>> begin
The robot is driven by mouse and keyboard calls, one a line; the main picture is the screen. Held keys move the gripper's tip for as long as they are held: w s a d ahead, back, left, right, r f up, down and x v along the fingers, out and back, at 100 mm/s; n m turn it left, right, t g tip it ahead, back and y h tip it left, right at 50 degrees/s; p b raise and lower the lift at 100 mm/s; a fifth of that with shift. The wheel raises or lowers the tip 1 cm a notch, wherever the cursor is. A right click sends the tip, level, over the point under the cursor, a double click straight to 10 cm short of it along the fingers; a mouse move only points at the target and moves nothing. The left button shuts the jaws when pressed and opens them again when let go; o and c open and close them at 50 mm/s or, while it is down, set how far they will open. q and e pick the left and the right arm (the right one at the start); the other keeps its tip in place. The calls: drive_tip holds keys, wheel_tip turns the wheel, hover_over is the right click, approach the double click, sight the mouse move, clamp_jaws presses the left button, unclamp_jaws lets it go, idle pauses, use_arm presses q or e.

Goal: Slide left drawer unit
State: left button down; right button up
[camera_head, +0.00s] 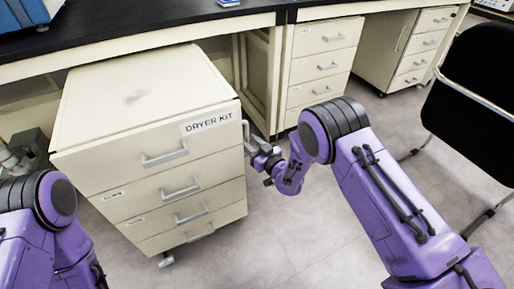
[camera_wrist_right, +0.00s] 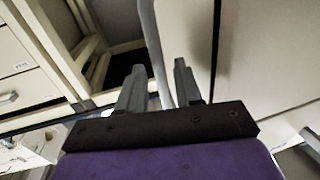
>> end
:: Given problem ::
Extract all the data above exactly, excluding every picture.

:: Reply ::
The robot is driven by mouse and keyboard calls, one a line; the main picture is the screen. Held keys move the gripper's tip for as long as they are held: w s a d ahead, back, left, right, r f up, down and x v along the fingers, out and back, at 100 mm/s; n m turn it left, right, t g tip it ahead, back and y h tip it left, right at 50 degrees/s; p b raise and lower the lift at 100 mm/s; a fifth of that with shift. The wheel raises or lowers the tip 1 cm a notch, wherever the cursor is. A right click sends the tip, level, over the point under the cursor, a double click straight to 10 cm short of it along the fingers; a mouse move only points at the target and moves nothing. The left button shuts the jaws when pressed and opens them again when let go; o and c open and close them at 50 mm/s or, while it is down, set how far they will open. q and e pick the left and the right arm (the right one at the start); the other keeps its tip in place. The calls: drive_tip holds keys, wheel_tip turns the wheel, hover_over is the right click, approach the double click, sight the mouse move, clamp_jaws presses the left button, unclamp_jaws lets it go, idle pauses, use_arm presses q or e.

Goal: Slide left drawer unit
State: left button down; right button up
[camera_head, +0.00s] 
[camera_wrist_right, +0.00s] 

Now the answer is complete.